* start MATERIAL TO PROCESS *

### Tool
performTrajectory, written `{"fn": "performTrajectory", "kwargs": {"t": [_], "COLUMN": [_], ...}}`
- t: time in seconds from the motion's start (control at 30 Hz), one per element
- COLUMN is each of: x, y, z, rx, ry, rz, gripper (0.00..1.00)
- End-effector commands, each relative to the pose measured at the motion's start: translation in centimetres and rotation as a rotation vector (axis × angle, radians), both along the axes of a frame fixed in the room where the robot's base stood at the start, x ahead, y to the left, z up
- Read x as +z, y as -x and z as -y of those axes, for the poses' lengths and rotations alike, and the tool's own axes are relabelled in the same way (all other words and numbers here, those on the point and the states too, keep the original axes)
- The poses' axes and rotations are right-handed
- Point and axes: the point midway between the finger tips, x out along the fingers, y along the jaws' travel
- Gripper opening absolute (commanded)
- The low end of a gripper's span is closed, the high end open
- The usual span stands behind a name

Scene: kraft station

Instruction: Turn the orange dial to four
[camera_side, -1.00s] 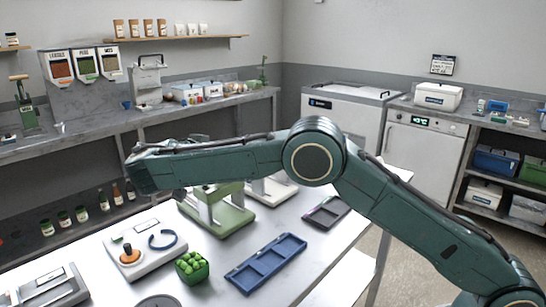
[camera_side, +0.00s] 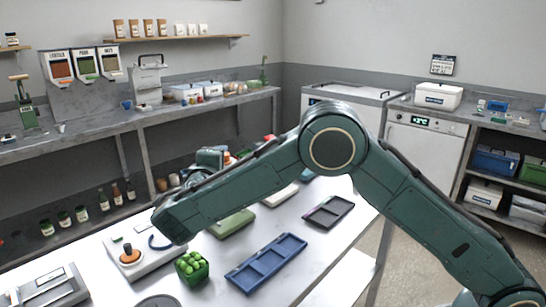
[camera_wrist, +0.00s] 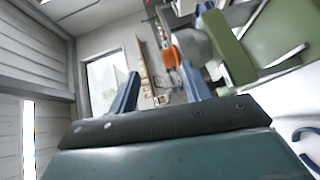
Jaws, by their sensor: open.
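The orange dial (camera_side: 130,256) sits upright on a white panel (camera_side: 152,262) at the front left of the table in the side view. The panel also carries a curved blue handle, whose arc shows at the right edge of the wrist view. My gripper (camera_wrist: 160,72) shows two blue fingers spread apart with nothing held between them. It points away from the panel, toward the wall and back shelf. My forearm hangs over the panel's right side in the side view, and its fingers are not clear there. An orange shape beyond the fingers in the wrist view is too unclear to identify.
A green box of round green items (camera_side: 192,267) stands right of the panel. A blue compartment tray (camera_side: 266,263) and a dark tray (camera_side: 328,211) lie farther right. A green stand (camera_side: 232,222) is behind my forearm. A grey tray (camera_side: 50,285) is at front left.

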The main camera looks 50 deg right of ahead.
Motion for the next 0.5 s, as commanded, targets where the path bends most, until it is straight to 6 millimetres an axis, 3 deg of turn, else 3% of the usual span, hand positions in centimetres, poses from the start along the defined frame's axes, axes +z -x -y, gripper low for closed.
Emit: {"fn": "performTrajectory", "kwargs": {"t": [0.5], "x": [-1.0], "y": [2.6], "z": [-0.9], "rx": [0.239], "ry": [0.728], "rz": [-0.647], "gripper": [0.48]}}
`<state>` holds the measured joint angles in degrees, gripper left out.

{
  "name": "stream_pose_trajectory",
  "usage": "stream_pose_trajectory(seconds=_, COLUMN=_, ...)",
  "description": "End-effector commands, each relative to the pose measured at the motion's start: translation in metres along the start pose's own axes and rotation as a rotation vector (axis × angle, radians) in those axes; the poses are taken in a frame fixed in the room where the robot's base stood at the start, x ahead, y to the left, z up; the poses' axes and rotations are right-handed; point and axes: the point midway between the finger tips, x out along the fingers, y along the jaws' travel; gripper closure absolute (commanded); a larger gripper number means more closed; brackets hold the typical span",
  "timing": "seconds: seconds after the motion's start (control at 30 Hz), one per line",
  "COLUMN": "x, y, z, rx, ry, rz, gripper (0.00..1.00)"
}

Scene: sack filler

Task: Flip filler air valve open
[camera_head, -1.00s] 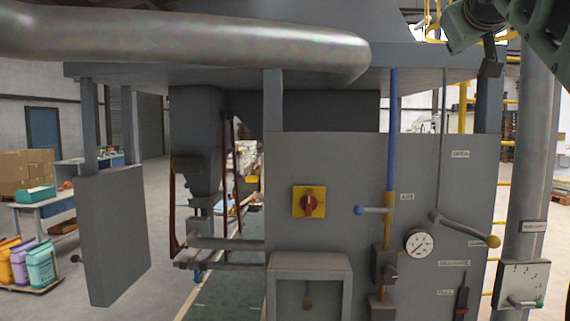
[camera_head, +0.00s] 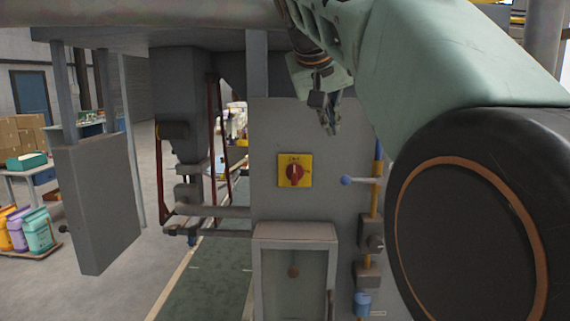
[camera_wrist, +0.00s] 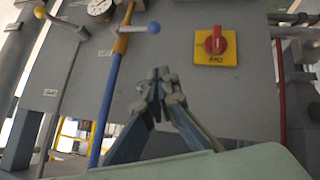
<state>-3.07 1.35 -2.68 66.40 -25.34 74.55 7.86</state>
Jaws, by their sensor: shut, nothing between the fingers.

* end MATERIAL TO PROCESS *

→ **THE EXERCISE**:
List all lines holding the string "control".

→ **FULL RESPONSE**:
- t: time in seconds from the motion's start (control at 30 Hz), one per element
  "timing": "seconds: seconds after the motion's start (control at 30 Hz), one per line",

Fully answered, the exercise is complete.